Class LicenseTextHelper


  • public class LicenseTextHelper
    extends Object
    Static helper class for comparing license text
    Author:
    Gary O'Neall
    • Field Detail

      • TOKEN_SPLIT_PATTERN

        public static final Pattern TOKEN_SPLIT_PATTERN
      • PUNCTUATION

        protected static final Set<String> PUNCTUATION
      • SKIPPABLE_TOKENS

        protected static final Set<String> SKIPPABLE_TOKENS
      • NORMALIZE_TOKENS

        public static final Map<String,​String> NORMALIZE_TOKENS
    • Method Detail

      • isLicenseTextEquivalent

        public static boolean isLicenseTextEquivalent​(String licenseTextA,
                                                      String licenseTextB)
        Returns true if two sets of license text is considered a match per the SPDX License matching guidelines documented at spdx.org (currently license matching guidelines) There are 2 unimplemented features - bullets/numbering is not considered and comments with no whitespace between text is not skipped
        Parameters:
        licenseTextA - text to compare
        licenseTextB - text to compare
        Returns:
        true if the license text is equivalent
      • tokenizeLicenseText

        public static String[] tokenizeLicenseText​(String licenseText,
                                                   Map<Integer,​LineColumn> tokenToLocation)
        Tokenizes the license text, normalizes quotes, lowercases and converts multi-words for better equiv. comparisons
        Parameters:
        tokenToLocation - location for all of the tokens
        licenseText - text to tokenize
        Returns:
        tokens array of tokens from the licenseText
      • getTokenAt

        public static String getTokenAt​(String[] tokens,
                                        int tokenIndex)
        Just fetches the string at the index checking for range.

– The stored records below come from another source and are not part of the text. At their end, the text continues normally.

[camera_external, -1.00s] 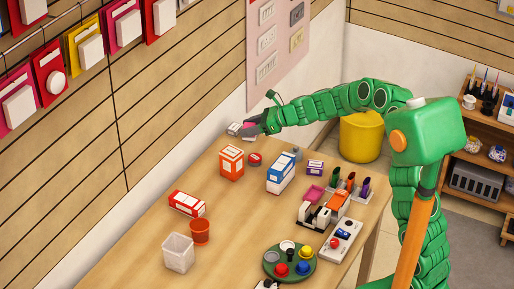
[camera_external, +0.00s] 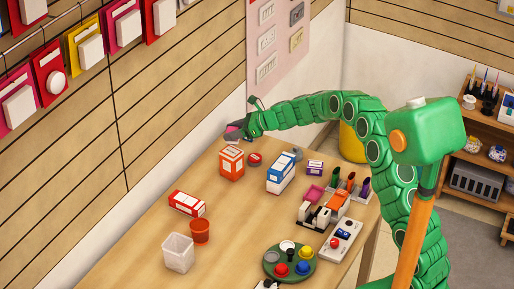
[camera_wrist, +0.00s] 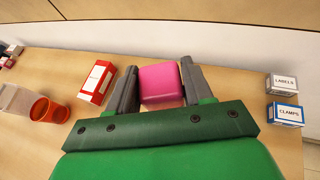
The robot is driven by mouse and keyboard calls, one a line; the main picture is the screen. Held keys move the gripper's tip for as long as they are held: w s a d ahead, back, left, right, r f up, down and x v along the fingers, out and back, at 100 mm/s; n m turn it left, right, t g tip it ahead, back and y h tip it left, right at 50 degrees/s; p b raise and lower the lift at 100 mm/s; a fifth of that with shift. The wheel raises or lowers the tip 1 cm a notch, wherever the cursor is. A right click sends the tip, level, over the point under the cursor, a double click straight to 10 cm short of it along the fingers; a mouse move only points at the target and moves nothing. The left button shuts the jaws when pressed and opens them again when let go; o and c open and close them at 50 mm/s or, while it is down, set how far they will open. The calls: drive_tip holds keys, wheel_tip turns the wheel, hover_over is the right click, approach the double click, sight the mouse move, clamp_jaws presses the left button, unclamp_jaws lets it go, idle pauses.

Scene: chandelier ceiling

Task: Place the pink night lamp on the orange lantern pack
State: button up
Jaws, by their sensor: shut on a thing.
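The pink night lamp (camera_wrist: 160,83) shows as a rounded pink block between the two fingers of my gripper (camera_wrist: 157,88) in the wrist view. My gripper (camera_external: 234,134) is shut on it. The pack is an upright orange box with a white label on the table. I cannot tell how high the lamp is above it. I cannot make out the pack in the wrist view.
A red box (camera_external: 187,203), an orange cup (camera_external: 200,231) and a clear bin (camera_external: 178,253) stand at the left of the table (camera_external: 150,245). The wall is close behind.

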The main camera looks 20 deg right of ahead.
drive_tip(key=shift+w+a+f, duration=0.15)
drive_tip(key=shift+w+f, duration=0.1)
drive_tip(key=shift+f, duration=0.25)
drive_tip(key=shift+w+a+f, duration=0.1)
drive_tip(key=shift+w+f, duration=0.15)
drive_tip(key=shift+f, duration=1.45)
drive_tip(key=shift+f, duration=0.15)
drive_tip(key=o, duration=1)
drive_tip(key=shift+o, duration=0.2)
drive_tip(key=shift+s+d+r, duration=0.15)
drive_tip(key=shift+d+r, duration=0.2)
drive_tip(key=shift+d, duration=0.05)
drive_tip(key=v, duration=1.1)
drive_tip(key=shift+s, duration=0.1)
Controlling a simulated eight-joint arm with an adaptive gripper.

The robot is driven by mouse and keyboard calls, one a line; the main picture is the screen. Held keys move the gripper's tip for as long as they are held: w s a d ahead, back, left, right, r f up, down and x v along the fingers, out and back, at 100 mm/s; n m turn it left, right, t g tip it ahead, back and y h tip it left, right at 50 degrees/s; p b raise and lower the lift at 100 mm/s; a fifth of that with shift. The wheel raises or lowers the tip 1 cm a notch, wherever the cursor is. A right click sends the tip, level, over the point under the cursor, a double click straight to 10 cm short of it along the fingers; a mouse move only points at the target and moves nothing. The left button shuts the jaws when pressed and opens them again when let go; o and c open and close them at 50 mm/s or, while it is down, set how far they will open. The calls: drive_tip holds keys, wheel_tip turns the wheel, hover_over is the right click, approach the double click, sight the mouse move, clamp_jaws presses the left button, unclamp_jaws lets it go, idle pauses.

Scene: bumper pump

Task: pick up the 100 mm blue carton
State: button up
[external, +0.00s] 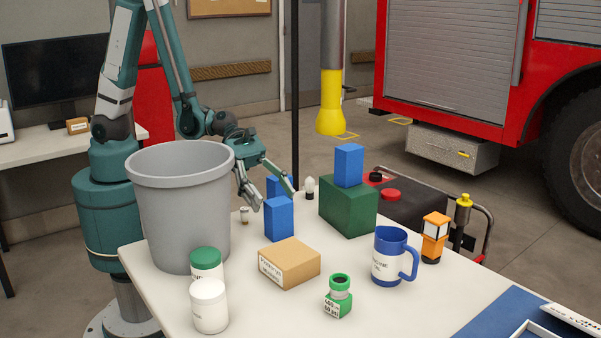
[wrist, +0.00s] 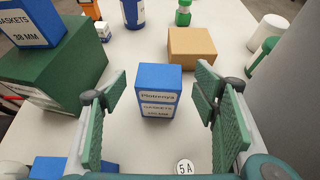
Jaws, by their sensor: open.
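A blue carton (external: 279,222) stands upright on the table. In the wrist view the same carton (wrist: 158,88) is centred and labelled gaskets; its size line is small and seems to read 100 MM. My gripper (external: 274,198) is open just behind and above it; in the wrist view the gripper (wrist: 160,84) has a finger either side, apart from the carton. A second blue carton (external: 348,165), marked 38 MM in the wrist view (wrist: 30,22), stands on a green box (external: 348,208). A third (external: 275,185) is partly hidden behind my gripper; its size is unreadable.
A brown carton (external: 289,262) sits close in front of the blue one. A grey bin (external: 180,210) stands left. The table's front middle is fairly clear.

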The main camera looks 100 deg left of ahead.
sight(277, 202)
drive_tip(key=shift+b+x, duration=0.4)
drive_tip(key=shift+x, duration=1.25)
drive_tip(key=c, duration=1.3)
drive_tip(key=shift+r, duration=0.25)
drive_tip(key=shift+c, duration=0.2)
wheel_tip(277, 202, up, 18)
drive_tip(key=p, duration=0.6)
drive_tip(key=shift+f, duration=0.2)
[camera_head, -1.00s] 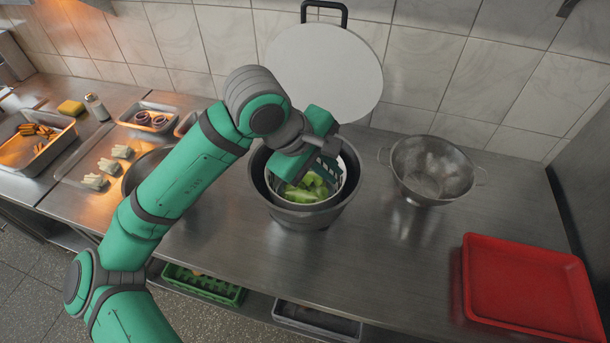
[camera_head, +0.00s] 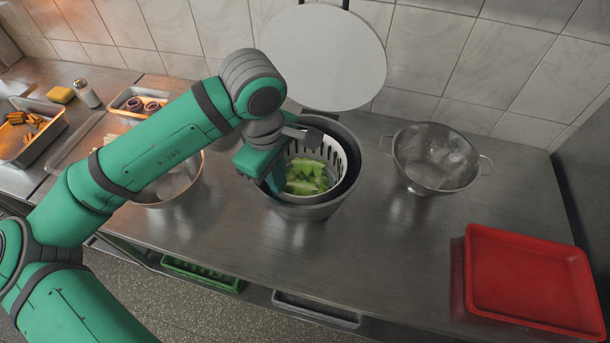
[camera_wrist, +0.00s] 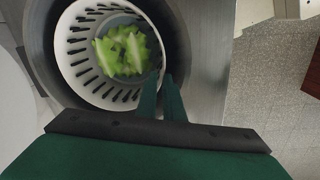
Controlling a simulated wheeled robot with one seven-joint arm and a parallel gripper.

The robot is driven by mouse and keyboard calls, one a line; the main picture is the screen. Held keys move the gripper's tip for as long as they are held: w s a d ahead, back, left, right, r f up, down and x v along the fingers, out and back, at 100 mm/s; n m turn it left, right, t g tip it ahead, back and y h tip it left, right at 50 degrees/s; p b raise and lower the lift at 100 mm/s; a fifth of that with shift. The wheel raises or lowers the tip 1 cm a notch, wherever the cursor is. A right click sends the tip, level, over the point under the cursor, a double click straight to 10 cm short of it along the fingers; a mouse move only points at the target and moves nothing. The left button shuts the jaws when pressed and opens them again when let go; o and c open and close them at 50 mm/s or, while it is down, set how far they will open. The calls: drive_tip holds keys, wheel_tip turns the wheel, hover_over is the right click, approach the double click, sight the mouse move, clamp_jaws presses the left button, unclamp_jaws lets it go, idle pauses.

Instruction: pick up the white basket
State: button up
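The white basket (camera_head: 347,158) is round and slotted, with chopped green pieces (camera_head: 305,177) inside. It sits within the dark grey bowl (camera_head: 310,211) on the steel counter; it also shows in the wrist view (camera_wrist: 77,68). My gripper (camera_head: 272,180) is at the left side of the basket, pointing down at its rim. In the wrist view my two green fingers (camera_wrist: 162,88) are close together with a narrow gap, at the basket's edge. Whether the basket's wall is between the fingertips is not clear.
A round grey lid (camera_head: 325,55) stands behind the bowl. A steel colander (camera_head: 436,158) is to the right, and a red tray (camera_head: 528,280) is at the front right. A metal bowl (camera_head: 178,187) is beneath my arm. The counter between bowl and red tray is clear.

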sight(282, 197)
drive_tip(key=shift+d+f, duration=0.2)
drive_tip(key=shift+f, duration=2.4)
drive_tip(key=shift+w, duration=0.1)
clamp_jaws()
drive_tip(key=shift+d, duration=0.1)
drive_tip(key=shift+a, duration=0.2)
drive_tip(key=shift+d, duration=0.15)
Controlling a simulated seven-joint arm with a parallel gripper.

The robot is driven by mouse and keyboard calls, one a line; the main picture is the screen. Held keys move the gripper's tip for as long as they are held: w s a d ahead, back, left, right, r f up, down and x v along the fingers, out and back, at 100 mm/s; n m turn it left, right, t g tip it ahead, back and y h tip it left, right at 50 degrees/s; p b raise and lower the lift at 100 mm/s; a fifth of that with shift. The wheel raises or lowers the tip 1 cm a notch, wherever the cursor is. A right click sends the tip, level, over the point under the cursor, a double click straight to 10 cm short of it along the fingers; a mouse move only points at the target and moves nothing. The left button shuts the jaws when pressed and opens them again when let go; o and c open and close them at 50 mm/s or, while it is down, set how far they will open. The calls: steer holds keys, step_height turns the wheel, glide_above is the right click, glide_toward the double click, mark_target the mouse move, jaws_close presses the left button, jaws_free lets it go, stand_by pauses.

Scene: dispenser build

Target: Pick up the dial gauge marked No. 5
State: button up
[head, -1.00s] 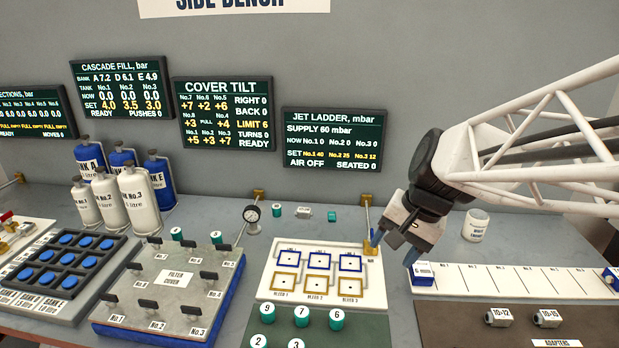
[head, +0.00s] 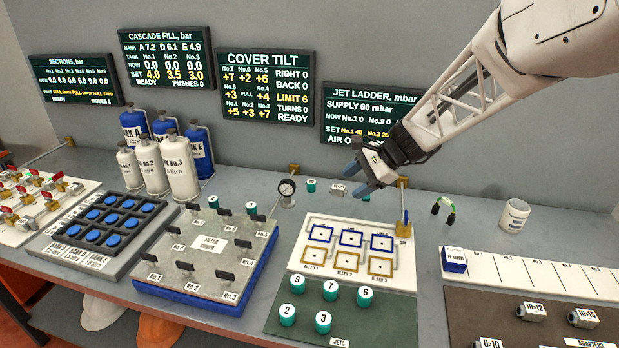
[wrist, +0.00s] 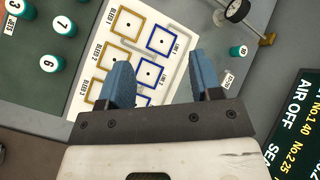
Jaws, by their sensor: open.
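A small round dial gauge (head: 287,188) with a white face and dark rim stands on the bench behind the gap between the filter cover and the white jet board. No number can be read on it. It also shows partly at the top edge of the wrist view (wrist: 237,10), right of my fingers. My gripper (head: 366,180) is open and empty, above the back of the jet board, to the right of the gauge and apart from it. In the wrist view its blue fingers (wrist: 158,64) are spread over the board, with nothing between them.
The jet board (head: 300,262) and the filter cover (head: 212,248) with its upright knobs stand in front of the gauge. A brass-footed post (head: 403,205) stands farther right. Screens line the wall behind.

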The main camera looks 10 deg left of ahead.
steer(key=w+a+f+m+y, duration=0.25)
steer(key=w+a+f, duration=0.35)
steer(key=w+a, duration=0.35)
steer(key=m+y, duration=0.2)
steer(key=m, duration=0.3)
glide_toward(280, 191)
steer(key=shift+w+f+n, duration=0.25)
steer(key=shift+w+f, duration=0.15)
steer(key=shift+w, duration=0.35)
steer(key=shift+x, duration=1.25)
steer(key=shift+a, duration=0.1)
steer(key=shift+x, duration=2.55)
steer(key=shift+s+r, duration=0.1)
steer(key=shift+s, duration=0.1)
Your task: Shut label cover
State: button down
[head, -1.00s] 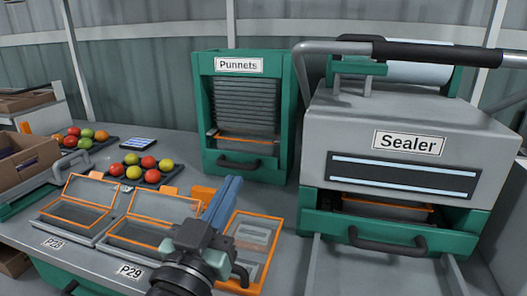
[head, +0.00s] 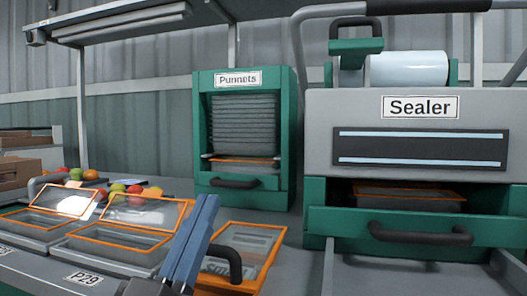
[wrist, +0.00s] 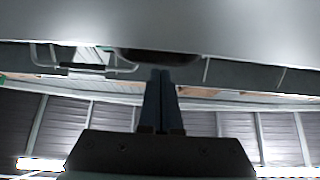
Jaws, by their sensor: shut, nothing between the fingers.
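My gripper (head: 207,200) is shut and empty, its blue fingers pointing up, in front of an orange-framed panel (head: 268,233) on the bench. The panel has a clear or grey face with partly hidden lettering, and a black handle (head: 232,262) shows at its lower left. The fingers overlap its left side in the head view; I cannot tell whether they touch it, nor whether it is the label cover, open or shut. In the wrist view the shut fingers (wrist: 160,75) point at a grey surface, with nothing between them.
Two orange-framed clear lids stand raised at the left, one over the tray marked P29 (head: 85,278). The green Punnets rack (head: 204,120) stands behind. The grey Sealer (head: 345,105) stands at right, its green drawer front (head: 340,222) below. Tomatoes (head: 135,190) lie at the back left.

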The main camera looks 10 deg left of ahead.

Returns null if index is out of range.
        Parameters:
        tokens - array of tokens
        tokenIndex - index of token to retrieve
        Returns:
        the token at the index or null if the token does not exist
      • canSkip

        public static boolean canSkip​(String token)
        Returns true if the token can be ignored per the rules
        Parameters:
        token - token to check
        Returns:
        true if the token can be ignored per the rules
      • tokensEquivalent

        public static boolean tokensEquivalent​(String tokenA,
                                               String tokenB)
        Returns true if the two tokens can be considered equivalent per the SPDX license matching rules
        Parameters:
        tokenA - token to compare
        tokenB - token to compare
        Returns:
        true if tokenA is equivalent to tokenB
      • replaceSpaceComma

        public static String replaceSpaceComma​(String s)
        Replace different forms of space with a normalized space and different forms of commas with a normalized comma
        Parameters:
        s - input string
        Returns:
        input string replacing all UTF-8 spaces with " " and all UTF-8 commas with ","
      • replaceMultWord

        public static String replaceMultWord​(String s)
        replaces all multi-words with a single token using a dash to separate
        Parameters:
        s - input string
        Returns:
        input string with all multi-words with a single token using a dash to separate
      • normalizeText

        public static String normalizeText​(String s)
        Normalize quotes and no-break spaces
        Parameters:
        s - String to normalize
        Returns:
        String normalized for comparison
      • removeLineSeparators

        public static String removeLineSeparators​(String s)
        Parameters:
        s - Input string
        Returns:
        s without any line separators (---, ***, ===)